Sheila--that is what the late, sadly departed Barbara Blaine tried to do when she founded SNAP as a group for Survivors, so they would have a common place to come together and share their stories with one another other. It was like 'healing in solidarity'. So you might want to see where the latest SNAP chapter is in your area. I absolutely agree on the value of Healing Centers--fully funded by RCC, but run by only lay people. God bless.
I’m afraid that true accountability may never be achieved due to culpability.
Same old, same old! Sexual assault is a crime and should be treated as such. Refer it to the Vatican? That well-known corrupt bureaucracy?
If the Pedophilia problem is no worse in the Catholic Church than in any other institution, then it stands to reason that the problem is Administrative. If incompetent administration is the cause, then it stands to reason that pedophilia is probably not the only administrative problem. The hierarchal system lends itself, by nature, to be self serving and thus secretive and this has been enshrined into the system by having a Canon Law support the design.
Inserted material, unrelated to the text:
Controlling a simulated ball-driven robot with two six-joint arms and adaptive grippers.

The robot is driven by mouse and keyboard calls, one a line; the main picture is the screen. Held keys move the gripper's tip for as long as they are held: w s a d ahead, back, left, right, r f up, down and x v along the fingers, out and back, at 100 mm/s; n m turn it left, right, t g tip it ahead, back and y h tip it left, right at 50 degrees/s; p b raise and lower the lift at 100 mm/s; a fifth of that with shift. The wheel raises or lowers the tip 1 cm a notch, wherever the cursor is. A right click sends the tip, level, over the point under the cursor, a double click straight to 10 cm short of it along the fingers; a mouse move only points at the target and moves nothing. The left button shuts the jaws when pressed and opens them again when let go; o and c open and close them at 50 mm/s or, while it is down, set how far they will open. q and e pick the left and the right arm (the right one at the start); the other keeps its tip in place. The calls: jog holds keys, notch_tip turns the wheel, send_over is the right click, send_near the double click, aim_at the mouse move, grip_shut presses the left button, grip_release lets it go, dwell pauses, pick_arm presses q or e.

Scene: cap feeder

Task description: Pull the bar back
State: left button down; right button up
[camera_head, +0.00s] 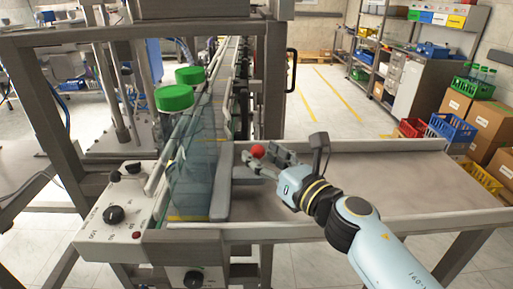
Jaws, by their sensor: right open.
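The grey bar (222,184) lies lengthwise at the left end of the grey tray (400,172), beside the clear guard of the conveyor. A red ball knob (258,151) shows just right of the bar; what it is fixed to is hidden by the gripper. My right gripper (263,160) reaches in from the right over the tray. Its jaws are open and its fingertips are around or just beside the red knob; I cannot tell whether they touch it. My left gripper is not in view.
Green caps (174,97) stand at the conveyor on the left. A control panel (118,212) with black knobs is at the front left. A frame post (273,80) rises behind the bar. The tray's right part is clear. Crates and boxes (490,128) stand at the far right.

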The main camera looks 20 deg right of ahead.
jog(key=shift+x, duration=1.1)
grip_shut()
why is everybody giving PF and the Vatican a pat on the back as if they have done something exceptional? This is a case of honor among thieves----so the criminals have come up with a plan not to assault your children anymore? Am I supposed to be impressed? Doesn't the eloquent PF ever think of shutting up and just crawling away out of shame? HUBRIS thy name is Vatican! Q= What is worse than child rape? A= trying to put a spin on how you handle the fallout!